А Марина действительно своими приездами оживляла наше мужское одиночество и однообразный рацион. Хозяйкин внучек за ней по пятам бегал и просил: "Маминка, пабаски!" - просил колбасу. Как-то раз Марина поставила на керосинку кастрюлю с привезенным мясом - в деревне не было никаких холодильников, и из мяса нужно было поскорее сварить суп. Мы горячо обсуждали очередной эпизод сценария, когда к нам вошла Марина и наказала присматривать за керосинкой. У керосинки была одна особенность: постепенно разгораясь, она начинала нещадно коптить, и время от времени надо было прикручивать фитиль. Мы, конечно, клятвенно обещали следить за капризной керосинкой, и доверчивая Марина со спокойной душой ушла в ближний лес за грибами.
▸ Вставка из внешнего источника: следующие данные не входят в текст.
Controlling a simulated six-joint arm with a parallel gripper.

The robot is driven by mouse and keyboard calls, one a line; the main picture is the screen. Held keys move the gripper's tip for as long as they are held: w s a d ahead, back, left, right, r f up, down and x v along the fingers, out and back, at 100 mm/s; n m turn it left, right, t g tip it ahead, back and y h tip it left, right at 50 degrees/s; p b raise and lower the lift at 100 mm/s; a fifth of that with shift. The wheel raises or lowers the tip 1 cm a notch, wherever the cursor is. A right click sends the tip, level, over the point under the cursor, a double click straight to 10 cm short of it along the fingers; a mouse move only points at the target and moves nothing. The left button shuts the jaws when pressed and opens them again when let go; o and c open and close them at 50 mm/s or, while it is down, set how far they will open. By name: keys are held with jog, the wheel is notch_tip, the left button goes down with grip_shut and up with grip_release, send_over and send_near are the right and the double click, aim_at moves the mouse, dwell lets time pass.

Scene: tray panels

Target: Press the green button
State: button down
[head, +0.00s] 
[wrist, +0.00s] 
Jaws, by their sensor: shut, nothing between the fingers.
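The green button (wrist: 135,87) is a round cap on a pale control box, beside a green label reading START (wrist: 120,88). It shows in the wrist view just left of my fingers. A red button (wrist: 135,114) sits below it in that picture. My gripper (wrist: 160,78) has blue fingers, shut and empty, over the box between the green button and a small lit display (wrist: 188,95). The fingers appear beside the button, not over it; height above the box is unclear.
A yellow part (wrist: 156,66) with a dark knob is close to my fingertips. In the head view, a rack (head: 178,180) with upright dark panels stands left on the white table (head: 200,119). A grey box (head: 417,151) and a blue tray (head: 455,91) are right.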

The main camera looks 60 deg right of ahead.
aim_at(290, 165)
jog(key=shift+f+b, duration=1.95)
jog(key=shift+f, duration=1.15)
Усердно поработав, мы решили искупаться и спустились к Оке. По дороге окончательно решили, что на роль Ника Адамса нам лучше Юлия Файта никого не найти, одного из убийц попросим сыграть Валю Виноградова, другого найдем по ходу дела. "Ну а как же с Шукшиным? С боксером?" - говорю. "Ты что, упал?! Вася, с его типично русской внешностью?! Пойми, боксер - швед, арийская раса, высокий, белобрысый…"
И вдруг Андрей сказал слабым голосом: "Горим…". Я проследил за его взглядом: из окон нашей избы валил густой черный дым. Мы сразу поняли: дело пахнет керосином в буквальном смысле слова. Помчались как борзые к деревне. Бежим, задыхаемся, а в голове стучит: "А если пожар, а если перекинется на соседей? А если хозяйка, баба Акуля, спит?"
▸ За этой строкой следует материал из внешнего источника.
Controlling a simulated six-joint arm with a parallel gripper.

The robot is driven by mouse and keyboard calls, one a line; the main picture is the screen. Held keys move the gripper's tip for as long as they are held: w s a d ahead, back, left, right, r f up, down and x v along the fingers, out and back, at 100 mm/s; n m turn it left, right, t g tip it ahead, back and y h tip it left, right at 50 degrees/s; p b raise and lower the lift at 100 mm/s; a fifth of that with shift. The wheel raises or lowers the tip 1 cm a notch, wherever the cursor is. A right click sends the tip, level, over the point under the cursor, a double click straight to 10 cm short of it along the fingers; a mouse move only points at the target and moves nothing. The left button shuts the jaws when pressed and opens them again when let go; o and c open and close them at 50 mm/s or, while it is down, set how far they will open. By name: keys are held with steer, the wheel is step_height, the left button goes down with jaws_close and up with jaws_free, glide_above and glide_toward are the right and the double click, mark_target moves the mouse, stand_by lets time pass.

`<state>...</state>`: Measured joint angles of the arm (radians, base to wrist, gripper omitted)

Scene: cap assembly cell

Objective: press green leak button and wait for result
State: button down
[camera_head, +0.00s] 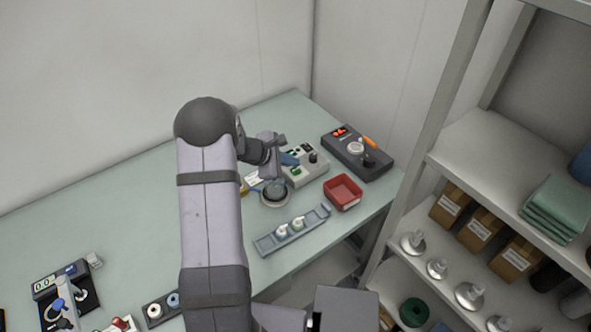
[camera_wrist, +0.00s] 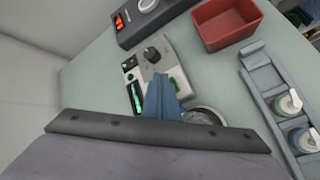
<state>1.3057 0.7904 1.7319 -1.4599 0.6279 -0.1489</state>
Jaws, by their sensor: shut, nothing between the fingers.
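The leak tester is a light grey box (camera_head: 311,170) on the bench in the head view, with a black knob on top. It also shows in the wrist view (camera_wrist: 146,70), where a lit green strip (camera_wrist: 137,99) is on its left side. A small green patch (camera_wrist: 173,83), possibly the green button, shows beside my fingertips, partly hidden by them. My gripper (camera_wrist: 161,80) is shut and empty, its blue fingers over the near edge of the tester. In the head view my gripper (camera_head: 289,159) is at the tester's left side. I cannot tell whether the fingertips touch the button.
A dark box with a red display (camera_head: 357,155) stands behind the tester. A red bin (camera_head: 343,191) and a grey rail (camera_head: 265,246) holding small parts are to the right and front. A round dark fixture (camera_head: 274,193) sits close to my gripper. Shelving stands at the right.

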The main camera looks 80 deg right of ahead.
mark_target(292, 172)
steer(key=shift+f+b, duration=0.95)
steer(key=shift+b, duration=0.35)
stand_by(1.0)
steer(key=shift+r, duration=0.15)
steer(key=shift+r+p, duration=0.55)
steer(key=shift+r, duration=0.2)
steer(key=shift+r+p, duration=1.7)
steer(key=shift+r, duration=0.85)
Прибегаем к крыльцу - туча черного дыма навстречу, ныряем в темноту, проклиная нашу беспечность, ощупью добираемся до кухни. Так и есть! Во мраке полыхают огни фитилей. Завернули фитили, задули керосинку. Открываем окна, двери, зовем: "Баба Акуля, баба Акуля!" Слава богу, не вернулась еще из гостей баба Акуля. Вышли во двор отдышаться, оглядеться, не бегут ли соседи с ведрами… Вдруг Андрей рванулся, исчез в избе и миг спустя выбежал оттуда со сценарием в руках.
Когда в избе посветлело, мы увидели, что и стены, и занавеси, и вся нехитрая мебель были покрыты густым слоем сажи. Прибежала Марина, посмотрела на нас свирепо и стала убирать избу…
С тех пор и повелось между нами: если мы допускали ошибку, Андрей подмигивал мне и напевал: "Баба Аку-у-ля!"